## What is needed
Return only the lines from the top of the data down to the one that holds "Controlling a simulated", both included, without any pictures.

## Information provided
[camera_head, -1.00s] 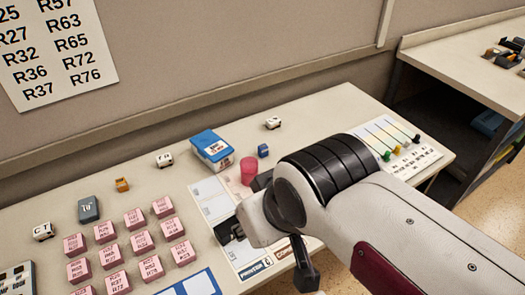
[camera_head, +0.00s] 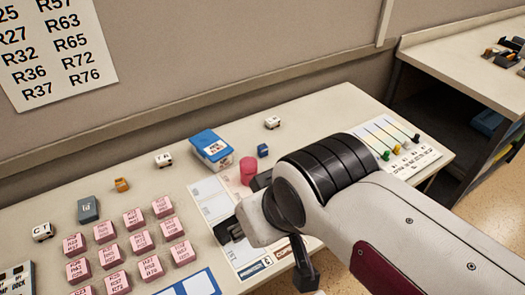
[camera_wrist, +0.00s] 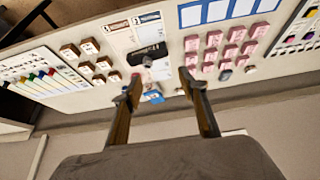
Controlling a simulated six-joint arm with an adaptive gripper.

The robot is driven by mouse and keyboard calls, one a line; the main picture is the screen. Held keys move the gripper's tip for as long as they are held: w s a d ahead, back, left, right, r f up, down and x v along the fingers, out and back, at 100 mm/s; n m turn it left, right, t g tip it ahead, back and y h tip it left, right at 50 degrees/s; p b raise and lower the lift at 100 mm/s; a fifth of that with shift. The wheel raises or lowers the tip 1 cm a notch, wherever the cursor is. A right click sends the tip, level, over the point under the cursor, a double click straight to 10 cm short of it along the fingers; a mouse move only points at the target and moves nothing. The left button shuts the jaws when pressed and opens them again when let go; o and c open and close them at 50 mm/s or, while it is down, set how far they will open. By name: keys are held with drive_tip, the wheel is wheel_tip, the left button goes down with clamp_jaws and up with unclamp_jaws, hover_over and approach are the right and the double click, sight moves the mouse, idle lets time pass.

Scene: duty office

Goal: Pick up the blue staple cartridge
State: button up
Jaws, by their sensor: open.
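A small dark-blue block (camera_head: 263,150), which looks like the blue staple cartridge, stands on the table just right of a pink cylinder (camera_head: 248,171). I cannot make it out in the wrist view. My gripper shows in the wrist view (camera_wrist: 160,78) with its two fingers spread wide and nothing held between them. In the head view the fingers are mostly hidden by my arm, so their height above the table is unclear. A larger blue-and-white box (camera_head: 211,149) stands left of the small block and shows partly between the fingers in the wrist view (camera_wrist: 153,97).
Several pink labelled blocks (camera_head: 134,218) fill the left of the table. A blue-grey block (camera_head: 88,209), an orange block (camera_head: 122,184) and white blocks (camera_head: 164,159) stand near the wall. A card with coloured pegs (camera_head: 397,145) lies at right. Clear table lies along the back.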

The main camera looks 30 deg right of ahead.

## Correct answer
[camera_head, -1.00s] 
[camera_head, +0.00s] 
[camera_wrist, +0.00s] 
Controlling a simulated six-joint arm with an adaptive gripper.

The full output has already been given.